Stereolab learn to stop being boring and love the pop
It’s difficult to listen to a Stereolab album after watching Flight Of The Conchord’s parody of fey French pop (‘Foux Da Fa Fa’). Indeed, I sniggered a bit (particularly during album opener ‘Neon Beanbag’). So let me put my biases on the table. Stereolab were a band I wrote off a long time ago as sickeningly tasteful but not very interesting, kind of like tofu, Scandinavian furniture or Chloe Sevigny. Anyway, I must now sulkily admit that I may have been posturing to impress a girl when I originally said that; because this is a really enjoyable album of beat-pop, with amazingly well-arranged sumptuous, spacious and never clashing layers of guitar, electronic filters, harpsichords, organs, strings and brass (most impressively circular on ‘Three Women’).
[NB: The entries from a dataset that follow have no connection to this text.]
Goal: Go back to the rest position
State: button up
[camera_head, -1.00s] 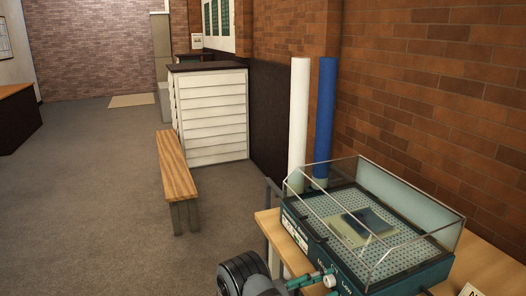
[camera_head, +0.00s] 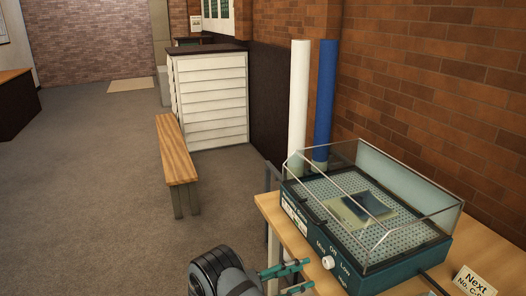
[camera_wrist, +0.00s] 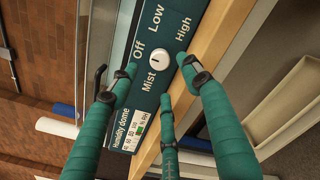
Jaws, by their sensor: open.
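My gripper (camera_head: 304,276) is open and empty at the bottom of the head view, just left of the humidity dome's front panel. In the wrist view its teal fingers (camera_wrist: 160,82) are spread around the line to the white knob (camera_wrist: 159,61), with the panel beyond them. The humidity dome (camera_head: 350,262) has a teal base and a clear cover, and stands on a wooden table. Its knob also shows in the head view (camera_head: 328,263), apart from the fingers. The labels Off, Mist, Low and High surround it. I cannot clearly tell its setting.
A flat sheet (camera_head: 361,207) lies under the clear cover. A white roll (camera_head: 299,110) and a blue roll (camera_head: 324,100) stand behind the dome by the brick wall. A small sign (camera_head: 474,283) stands on the table (camera_head: 297,249). A bench (camera_head: 175,150) stands left, with open floor beyond.

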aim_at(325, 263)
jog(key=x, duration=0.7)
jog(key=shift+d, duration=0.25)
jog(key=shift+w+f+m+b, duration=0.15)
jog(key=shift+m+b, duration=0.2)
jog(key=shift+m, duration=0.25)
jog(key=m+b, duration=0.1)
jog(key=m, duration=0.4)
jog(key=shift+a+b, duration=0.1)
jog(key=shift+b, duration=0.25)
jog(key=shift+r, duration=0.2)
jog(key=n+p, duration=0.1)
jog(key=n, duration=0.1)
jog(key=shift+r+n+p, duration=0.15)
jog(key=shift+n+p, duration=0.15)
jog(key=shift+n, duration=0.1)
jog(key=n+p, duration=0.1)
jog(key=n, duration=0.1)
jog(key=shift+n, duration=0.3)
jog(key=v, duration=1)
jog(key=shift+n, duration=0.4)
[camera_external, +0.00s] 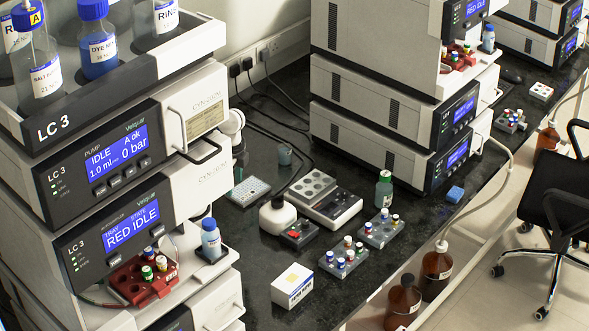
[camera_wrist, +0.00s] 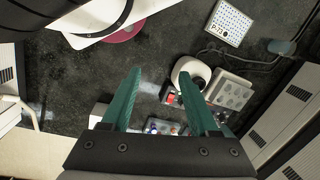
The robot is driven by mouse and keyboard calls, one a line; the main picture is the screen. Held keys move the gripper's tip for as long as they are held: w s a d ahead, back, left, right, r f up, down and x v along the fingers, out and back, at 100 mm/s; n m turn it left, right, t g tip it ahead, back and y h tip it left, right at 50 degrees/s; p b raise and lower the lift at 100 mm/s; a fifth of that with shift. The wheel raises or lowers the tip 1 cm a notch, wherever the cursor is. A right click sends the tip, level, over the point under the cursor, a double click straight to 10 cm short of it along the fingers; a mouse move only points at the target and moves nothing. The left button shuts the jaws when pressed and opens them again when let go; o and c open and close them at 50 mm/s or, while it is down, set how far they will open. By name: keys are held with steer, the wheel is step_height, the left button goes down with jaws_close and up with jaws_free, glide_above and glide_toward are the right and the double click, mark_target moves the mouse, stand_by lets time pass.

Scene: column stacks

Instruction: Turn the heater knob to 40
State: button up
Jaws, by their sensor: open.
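The heater (camera_external: 333,211) appears to be the low white unit with a grey holed block on top and a dark front panel, in the middle of the bench. It also shows in the wrist view (camera_wrist: 231,92), right of the gripper and partly behind the right finger. Its knob and the setting are too small to tell in either view. My gripper (camera_wrist: 162,72) has two teal fingers, spread apart with nothing between them. It is above the bench, left of the heater in the wrist view.
Vial racks (camera_external: 344,262), a green bottle (camera_external: 384,189), a white carton (camera_external: 293,286) and a well plate (camera_external: 248,191) are nearby. Instrument stacks (camera_external: 110,190) flank the bench.

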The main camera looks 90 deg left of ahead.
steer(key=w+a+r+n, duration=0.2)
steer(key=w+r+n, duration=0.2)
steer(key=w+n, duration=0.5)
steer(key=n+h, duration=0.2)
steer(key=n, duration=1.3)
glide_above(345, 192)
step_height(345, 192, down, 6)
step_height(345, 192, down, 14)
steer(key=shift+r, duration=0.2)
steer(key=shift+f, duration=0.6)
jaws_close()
Perhaps Stereolab have gotten so tasteful they’re tacky, or perhaps a few years worth of property-discussing dinner parties turned me from a boy to a (boring) man (surely not), but one way or another, this record is filled with hooks, swelling baroque string sections, and glittery musical nooks and crannies. So now Stereolab seem more like a big stately cake being thrown around a drunkard’s wedding, than the fey shoegazey tofu band I dismissed so callously in my youth (in favour of The Eagles mainly). And sure, singing in French (for most of it) is a great trick and means I can’t cruelly analyse the lyrics (which is a hobby of mine, and no, I wasn’t bullied at school), but then I suspect the lyrics are beside the point. So my only real quibble is that some of their glittery varnish rubs off in parts of the second half of the record (it’s 14 tracks long) and sometimes they begin to sound tasteful again (‘Pop Molecule’ is particularly darkly boring). But with tracks like ‘Neon Beanbag’ (okay, I laughed at it in the first line of this review, but it’s still really good), ‘The Ecstatic Statie’ and ‘Chemical Chords’ they can afford a couple of duds and still get 4 out of 5. It just goes to show that only great things can be skewered by parody.